▶ Input material
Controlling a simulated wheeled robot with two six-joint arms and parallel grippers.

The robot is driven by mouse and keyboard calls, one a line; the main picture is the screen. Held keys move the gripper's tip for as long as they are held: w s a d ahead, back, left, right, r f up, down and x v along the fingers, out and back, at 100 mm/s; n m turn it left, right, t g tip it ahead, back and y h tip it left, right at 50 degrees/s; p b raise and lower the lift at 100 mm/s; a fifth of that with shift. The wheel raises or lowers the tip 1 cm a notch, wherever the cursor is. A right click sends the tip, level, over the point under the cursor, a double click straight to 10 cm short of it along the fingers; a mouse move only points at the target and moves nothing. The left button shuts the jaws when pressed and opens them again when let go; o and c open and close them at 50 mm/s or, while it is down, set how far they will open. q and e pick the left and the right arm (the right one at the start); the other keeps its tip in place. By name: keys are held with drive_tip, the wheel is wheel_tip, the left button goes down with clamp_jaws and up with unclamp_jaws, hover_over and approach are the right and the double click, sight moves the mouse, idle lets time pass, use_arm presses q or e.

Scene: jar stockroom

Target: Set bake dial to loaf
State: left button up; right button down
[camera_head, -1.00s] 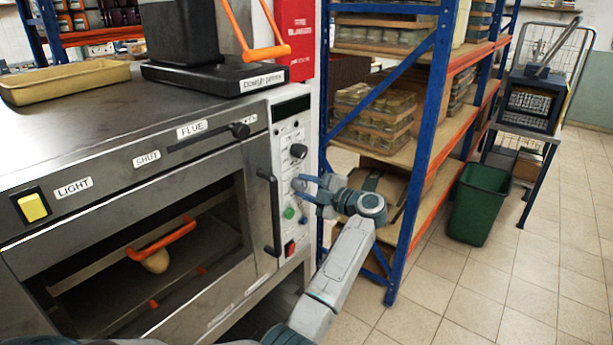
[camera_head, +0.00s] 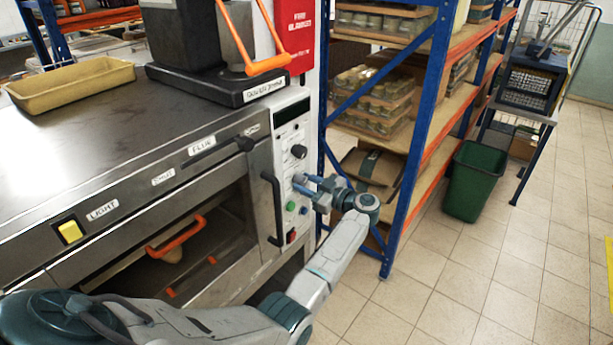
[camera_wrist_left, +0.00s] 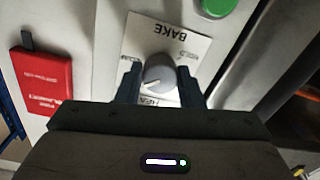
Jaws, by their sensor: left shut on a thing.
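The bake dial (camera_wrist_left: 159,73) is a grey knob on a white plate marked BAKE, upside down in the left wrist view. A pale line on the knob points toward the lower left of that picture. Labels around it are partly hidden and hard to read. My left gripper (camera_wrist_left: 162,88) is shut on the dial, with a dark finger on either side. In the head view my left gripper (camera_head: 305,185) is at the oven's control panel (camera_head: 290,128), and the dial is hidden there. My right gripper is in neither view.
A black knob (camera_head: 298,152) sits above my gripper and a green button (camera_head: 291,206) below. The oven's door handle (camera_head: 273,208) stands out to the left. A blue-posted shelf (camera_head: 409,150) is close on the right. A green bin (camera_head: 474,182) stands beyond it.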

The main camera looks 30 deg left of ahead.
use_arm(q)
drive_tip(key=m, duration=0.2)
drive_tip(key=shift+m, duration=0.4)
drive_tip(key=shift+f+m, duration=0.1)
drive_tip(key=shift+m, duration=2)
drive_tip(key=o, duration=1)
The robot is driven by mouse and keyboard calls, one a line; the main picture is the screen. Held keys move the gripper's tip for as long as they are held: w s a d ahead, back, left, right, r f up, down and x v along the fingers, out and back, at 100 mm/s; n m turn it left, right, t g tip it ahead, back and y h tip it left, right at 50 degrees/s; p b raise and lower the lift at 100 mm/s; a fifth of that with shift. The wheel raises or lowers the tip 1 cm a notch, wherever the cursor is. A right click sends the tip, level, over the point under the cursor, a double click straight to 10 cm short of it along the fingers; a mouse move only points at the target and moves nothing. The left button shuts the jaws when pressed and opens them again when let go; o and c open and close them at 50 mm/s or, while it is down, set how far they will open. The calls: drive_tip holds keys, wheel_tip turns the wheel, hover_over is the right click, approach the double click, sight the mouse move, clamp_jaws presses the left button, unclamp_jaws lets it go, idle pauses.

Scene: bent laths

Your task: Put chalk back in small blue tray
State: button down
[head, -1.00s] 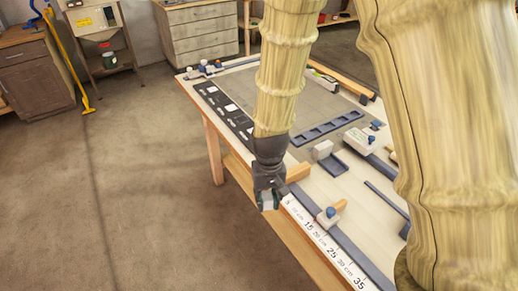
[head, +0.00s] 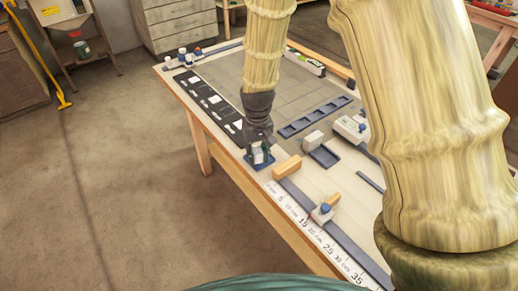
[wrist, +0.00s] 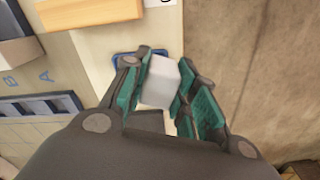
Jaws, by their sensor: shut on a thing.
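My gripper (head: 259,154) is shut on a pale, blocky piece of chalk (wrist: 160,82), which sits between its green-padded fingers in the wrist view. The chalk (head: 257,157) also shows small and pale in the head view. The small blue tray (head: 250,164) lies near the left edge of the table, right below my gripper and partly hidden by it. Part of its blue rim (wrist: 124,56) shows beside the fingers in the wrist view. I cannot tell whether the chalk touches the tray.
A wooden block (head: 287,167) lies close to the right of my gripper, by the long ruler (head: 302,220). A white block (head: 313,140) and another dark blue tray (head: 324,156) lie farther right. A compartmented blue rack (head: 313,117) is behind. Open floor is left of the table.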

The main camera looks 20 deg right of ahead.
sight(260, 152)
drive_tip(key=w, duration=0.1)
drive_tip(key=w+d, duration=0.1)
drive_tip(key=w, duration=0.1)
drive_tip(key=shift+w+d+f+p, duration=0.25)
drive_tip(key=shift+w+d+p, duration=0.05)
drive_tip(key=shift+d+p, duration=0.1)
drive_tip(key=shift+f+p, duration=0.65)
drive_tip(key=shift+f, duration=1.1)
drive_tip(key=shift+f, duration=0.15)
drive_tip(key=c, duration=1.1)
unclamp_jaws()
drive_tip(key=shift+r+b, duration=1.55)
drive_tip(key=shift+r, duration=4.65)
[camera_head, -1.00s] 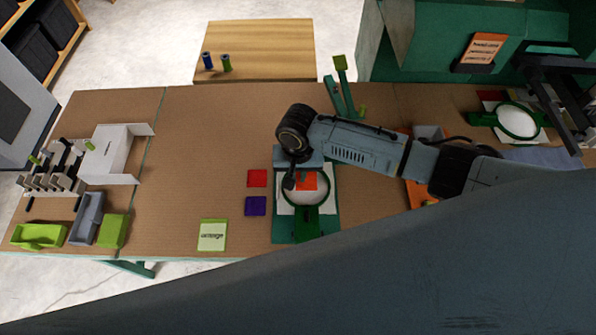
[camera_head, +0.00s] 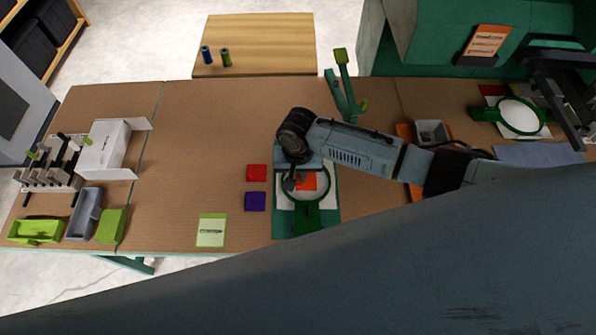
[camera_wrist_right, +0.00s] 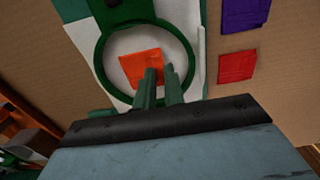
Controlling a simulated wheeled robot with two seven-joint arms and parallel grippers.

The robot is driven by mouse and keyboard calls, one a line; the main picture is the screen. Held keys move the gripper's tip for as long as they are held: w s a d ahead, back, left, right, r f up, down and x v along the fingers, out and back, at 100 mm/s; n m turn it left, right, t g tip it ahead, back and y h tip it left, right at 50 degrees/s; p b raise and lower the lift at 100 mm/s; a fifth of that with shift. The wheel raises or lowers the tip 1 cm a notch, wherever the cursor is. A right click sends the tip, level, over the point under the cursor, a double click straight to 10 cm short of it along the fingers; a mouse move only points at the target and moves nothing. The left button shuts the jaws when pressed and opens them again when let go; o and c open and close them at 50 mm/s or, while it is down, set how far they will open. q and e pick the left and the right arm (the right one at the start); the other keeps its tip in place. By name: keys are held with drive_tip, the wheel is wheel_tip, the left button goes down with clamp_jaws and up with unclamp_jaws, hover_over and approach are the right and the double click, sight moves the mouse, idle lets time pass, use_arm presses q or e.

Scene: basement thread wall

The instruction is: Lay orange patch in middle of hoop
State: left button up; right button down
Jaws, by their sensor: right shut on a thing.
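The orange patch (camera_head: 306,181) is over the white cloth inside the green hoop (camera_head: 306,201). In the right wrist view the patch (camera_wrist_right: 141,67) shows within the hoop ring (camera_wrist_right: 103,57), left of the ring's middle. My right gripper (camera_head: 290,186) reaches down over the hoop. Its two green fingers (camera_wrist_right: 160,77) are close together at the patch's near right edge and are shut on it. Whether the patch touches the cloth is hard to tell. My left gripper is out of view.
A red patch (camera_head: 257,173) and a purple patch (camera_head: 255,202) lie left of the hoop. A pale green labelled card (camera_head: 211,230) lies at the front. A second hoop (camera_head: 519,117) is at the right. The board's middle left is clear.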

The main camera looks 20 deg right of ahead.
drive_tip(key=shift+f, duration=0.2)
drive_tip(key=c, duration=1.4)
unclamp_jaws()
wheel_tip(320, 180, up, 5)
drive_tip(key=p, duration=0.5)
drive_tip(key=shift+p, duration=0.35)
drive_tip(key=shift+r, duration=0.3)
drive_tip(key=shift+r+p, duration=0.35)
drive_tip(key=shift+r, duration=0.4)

--

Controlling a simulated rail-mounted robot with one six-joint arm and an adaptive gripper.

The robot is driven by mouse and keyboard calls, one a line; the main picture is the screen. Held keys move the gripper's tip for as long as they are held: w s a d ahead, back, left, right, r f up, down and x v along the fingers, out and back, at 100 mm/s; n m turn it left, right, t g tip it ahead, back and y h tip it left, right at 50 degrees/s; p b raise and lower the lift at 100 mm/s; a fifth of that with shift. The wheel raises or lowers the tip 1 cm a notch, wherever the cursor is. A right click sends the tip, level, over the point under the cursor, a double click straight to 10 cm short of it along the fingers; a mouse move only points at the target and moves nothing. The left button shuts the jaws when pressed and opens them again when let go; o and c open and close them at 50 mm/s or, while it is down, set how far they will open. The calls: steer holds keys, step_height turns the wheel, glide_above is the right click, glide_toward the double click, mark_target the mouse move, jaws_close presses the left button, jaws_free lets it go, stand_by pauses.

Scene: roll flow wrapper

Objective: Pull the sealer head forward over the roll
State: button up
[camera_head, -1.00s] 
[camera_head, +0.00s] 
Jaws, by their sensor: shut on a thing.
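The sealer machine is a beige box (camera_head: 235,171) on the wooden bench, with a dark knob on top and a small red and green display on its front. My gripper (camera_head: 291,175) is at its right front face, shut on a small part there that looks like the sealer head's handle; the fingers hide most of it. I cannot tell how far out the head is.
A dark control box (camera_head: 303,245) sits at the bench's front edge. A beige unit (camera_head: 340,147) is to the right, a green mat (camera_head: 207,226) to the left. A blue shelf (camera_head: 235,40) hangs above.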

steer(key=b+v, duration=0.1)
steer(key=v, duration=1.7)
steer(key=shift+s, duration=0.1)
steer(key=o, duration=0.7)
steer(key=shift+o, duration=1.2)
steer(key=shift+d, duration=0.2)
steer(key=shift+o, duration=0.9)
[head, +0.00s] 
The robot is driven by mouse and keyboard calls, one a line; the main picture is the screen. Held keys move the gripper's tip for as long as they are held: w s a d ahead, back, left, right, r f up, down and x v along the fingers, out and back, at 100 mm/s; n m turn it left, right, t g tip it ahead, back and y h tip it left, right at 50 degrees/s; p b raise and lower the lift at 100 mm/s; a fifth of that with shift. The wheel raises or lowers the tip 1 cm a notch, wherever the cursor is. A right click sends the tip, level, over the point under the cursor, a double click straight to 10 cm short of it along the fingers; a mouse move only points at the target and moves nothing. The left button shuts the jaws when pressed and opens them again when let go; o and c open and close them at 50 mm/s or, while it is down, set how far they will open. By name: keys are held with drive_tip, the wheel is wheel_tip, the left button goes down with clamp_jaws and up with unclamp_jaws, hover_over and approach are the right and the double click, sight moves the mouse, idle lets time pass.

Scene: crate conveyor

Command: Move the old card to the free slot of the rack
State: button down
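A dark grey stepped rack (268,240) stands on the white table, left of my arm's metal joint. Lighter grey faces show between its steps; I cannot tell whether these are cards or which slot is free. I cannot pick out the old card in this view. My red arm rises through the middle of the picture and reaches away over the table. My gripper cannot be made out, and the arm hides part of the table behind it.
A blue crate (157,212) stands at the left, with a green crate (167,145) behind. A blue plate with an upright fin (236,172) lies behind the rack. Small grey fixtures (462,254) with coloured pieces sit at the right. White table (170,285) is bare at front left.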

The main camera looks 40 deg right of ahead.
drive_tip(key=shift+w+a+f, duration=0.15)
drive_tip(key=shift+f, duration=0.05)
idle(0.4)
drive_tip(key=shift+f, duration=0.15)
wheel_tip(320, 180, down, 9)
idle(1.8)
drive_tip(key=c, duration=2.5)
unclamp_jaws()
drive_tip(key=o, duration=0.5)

---

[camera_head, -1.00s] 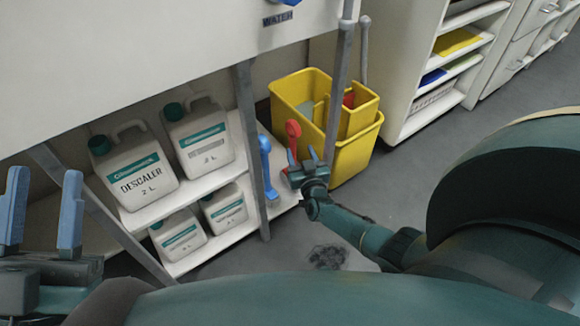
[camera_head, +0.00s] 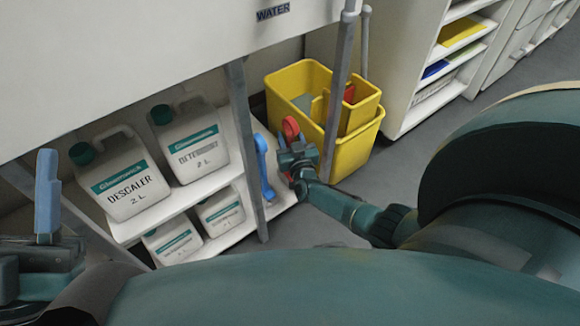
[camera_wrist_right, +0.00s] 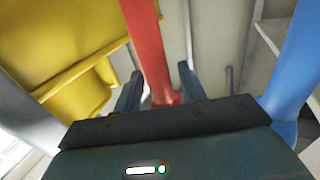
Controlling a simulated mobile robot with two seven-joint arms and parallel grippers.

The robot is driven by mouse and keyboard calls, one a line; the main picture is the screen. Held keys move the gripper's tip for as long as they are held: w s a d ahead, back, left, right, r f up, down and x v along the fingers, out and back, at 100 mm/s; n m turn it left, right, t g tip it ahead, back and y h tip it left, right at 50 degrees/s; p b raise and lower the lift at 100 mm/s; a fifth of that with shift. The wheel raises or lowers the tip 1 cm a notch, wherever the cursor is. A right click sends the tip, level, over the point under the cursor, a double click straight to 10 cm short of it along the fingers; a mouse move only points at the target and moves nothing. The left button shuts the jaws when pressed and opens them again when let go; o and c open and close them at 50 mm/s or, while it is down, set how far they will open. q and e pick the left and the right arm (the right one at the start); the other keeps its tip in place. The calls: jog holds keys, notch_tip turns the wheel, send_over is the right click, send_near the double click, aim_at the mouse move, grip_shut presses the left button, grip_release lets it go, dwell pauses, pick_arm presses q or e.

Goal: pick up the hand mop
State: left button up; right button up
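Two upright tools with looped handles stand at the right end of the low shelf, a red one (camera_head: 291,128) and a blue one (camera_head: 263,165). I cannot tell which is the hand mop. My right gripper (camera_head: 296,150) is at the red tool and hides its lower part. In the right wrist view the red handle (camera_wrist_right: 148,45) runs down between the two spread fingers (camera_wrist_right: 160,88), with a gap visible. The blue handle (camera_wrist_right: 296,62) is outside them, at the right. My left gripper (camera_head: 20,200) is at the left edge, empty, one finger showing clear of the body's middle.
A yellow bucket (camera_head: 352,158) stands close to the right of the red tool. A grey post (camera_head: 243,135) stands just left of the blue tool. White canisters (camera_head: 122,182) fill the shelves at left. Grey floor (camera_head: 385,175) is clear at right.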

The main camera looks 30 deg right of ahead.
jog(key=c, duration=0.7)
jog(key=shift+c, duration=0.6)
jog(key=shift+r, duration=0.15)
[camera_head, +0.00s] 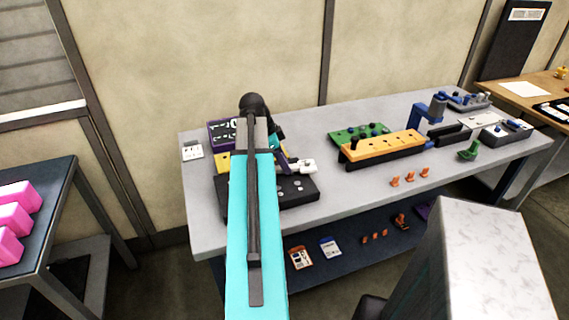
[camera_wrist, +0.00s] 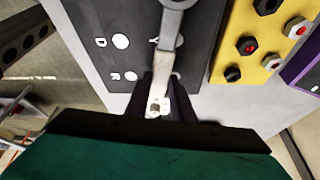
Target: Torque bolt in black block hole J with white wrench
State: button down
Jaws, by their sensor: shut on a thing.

▶ Do this
Copy out every line where the word "Scene" occurs.

▶ Expected answer
Scene: jar stockroom
Scene: bent laths
Scene: basement thread wall
Scene: roll flow wrapper
Scene: crate conveyor

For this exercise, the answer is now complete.